The Lightning Thief (Percy Jackson & the Olympians Series #1) – Written by Rick Riordan
The Lightning Thief is a children’s fantasy novel narrated by the 11-year-old DemiGod, Percy Jackson. While I found the concept of the Percy Jackson & the Olympians Series intriguing and clever, this story just fell a little short. As an adult nearing my mid-twenties, I knew the character of Percy Jackson would not measure up in terms of relatability but, since I do enjoy young adult fantasy, I had high expectations. However, I was disappointed with the construction of the novel and character development.
While I know young brains do not have the depth to understand complex characters and plot lines, Riordan’s novel was rushed and anticipated in a bad way. At several points in the novel I had to ask myself “wait, what just happened?” It seemed like the main characters of Percy, Annabeth, and Grover had no purpose for their quest and every villain they met along the way was predictable. The whole Kronos/Ares/Luke connection really lost me and didn’t seem to have any meaning behind it. There was potential to create a serious undertone, with Kronos and the Titans planning to overthrow the Gods of Olympus, but it just didn’t get there. It went kind of overlooked as if the Gods shrugged it off as “Oh we will deal with it when it happens.”
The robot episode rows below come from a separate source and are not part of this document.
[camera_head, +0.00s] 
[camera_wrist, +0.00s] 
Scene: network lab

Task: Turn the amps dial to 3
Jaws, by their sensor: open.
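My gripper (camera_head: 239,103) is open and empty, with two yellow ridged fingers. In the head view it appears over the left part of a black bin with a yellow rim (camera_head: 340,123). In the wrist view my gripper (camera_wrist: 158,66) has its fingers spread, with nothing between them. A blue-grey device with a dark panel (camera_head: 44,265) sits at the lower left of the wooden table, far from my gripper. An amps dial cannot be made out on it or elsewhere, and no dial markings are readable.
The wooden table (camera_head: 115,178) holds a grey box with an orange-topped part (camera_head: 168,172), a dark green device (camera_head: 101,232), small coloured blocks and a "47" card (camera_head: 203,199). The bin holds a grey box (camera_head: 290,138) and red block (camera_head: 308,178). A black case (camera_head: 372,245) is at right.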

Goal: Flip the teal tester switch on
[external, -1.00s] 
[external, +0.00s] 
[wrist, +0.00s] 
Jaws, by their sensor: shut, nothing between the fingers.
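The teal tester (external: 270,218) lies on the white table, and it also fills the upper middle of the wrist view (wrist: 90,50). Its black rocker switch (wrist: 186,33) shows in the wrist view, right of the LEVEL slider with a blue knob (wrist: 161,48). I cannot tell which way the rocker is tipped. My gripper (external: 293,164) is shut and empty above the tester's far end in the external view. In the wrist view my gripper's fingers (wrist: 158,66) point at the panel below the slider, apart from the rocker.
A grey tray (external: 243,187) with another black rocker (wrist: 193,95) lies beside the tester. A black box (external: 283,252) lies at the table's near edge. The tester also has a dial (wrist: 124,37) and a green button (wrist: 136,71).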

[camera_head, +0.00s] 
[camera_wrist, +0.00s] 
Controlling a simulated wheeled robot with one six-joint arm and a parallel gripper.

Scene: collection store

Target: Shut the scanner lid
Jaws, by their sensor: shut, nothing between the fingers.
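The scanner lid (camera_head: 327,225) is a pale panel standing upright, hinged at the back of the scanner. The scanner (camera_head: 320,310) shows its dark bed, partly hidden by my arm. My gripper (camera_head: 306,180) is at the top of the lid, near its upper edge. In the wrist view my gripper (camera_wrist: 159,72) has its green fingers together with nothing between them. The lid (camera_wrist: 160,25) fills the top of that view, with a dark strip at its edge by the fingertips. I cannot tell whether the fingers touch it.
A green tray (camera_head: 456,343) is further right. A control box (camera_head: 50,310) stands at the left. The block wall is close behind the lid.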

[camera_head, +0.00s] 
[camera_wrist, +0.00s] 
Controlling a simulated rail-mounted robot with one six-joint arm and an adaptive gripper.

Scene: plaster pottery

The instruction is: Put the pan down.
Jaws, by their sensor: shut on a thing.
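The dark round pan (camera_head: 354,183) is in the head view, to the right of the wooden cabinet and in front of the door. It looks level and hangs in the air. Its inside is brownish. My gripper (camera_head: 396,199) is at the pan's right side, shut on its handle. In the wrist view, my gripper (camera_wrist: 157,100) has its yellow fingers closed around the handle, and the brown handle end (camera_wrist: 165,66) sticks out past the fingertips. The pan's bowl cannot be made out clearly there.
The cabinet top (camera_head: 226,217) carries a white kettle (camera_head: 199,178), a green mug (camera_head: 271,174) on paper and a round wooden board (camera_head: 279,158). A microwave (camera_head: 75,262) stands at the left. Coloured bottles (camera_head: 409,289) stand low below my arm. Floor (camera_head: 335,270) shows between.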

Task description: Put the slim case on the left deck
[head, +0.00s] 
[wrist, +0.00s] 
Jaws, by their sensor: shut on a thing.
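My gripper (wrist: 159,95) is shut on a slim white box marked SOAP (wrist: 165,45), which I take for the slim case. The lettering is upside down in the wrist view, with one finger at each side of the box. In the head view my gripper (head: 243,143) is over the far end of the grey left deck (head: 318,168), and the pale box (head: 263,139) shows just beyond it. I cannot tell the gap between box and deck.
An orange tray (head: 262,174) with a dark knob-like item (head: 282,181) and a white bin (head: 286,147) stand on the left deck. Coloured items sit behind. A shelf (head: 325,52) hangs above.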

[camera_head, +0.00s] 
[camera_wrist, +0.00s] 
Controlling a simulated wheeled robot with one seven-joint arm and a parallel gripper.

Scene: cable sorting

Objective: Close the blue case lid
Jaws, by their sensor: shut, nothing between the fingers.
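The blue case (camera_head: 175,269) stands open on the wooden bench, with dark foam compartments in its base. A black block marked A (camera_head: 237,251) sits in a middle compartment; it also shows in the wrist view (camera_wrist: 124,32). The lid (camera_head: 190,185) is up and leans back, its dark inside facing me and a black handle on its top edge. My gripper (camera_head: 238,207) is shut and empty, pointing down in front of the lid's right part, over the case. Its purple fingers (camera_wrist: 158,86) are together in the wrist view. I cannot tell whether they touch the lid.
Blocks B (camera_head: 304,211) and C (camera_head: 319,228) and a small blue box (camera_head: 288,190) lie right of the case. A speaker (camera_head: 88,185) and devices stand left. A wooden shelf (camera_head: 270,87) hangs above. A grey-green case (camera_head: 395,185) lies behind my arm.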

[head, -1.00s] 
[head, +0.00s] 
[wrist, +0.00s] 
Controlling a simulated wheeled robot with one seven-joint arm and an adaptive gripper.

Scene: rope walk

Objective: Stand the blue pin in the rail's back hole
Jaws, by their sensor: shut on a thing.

Overall, I can understand the creation of the story and how a younger generation might be attracted to it, but I didn’t get that truly heroic vibe that I wanted. Percy Jackson is no Harry Potter or Katniss Everdeen. The Lightning Thief was interesting, but often purposeless, and not as enjoyable as I’d anticipated.
“Percy Jackson & the Olympians: The Lightning Thief” – Directed by Chris Columbus
After reading The Lightning Thief I was curious to see whether the movie portrayal would succeed the overall success of the novel. The first thing I noticed was the age difference; Percy Jackson in the novel is a 6th grader, but Percy Jackson in the movie is a teenager. This was the first sign that Chris Columbus wanted to reach a different audience, perhaps trying to get a grasp on the Harry Potter aged viewers. This was a great marketing ploy. The chances of teenagers seeing a movie headlined by children is very slim. It also helped that actor Logan Lerman is very adorable and a potential tween heartthrob.
But first things first. This movie was entirely disconnected from the novel and both the purpose and plot lines of the novel were essentially erased. To be quite honest, I enjoyed the changes. While the film was not a masterpiece by any means, I felt that it connected the idea of Percy Jackson and the Olympians in a much better way than the novel. To start, we know immediately that Percy is the son of Poseidon; there is no purposeless dilly-dallying like in the novel. Second, there is no person responsible for Percy’s mission; he rebels and does what HE wants to do, along with the help of Annabeth and Grover.
To my surprise, the characters were slightly more dense in the movie. Annabeth isn’t just a name calling know it all like in the novel-she is strong and level headed, not to mention intimidating. Grover, the character I liked least in the novel, won my heart in the movie. I though the portrayal of Grover has more of a ‘cool’ guy, rather than the nerdy failure he is in the book, was smart. In The Lightning Thief there was no moment where I actually felt that I liked the characters, where in the movie there were quite a few of these. As I stated before, I am not saying this film is incredible, or even very good, but it definitely took the book places it hadn’t gone before.
Strange, huh? Who would have thought there would ever be a movie that succeeded the novel? Oh, the things you learn through mookology.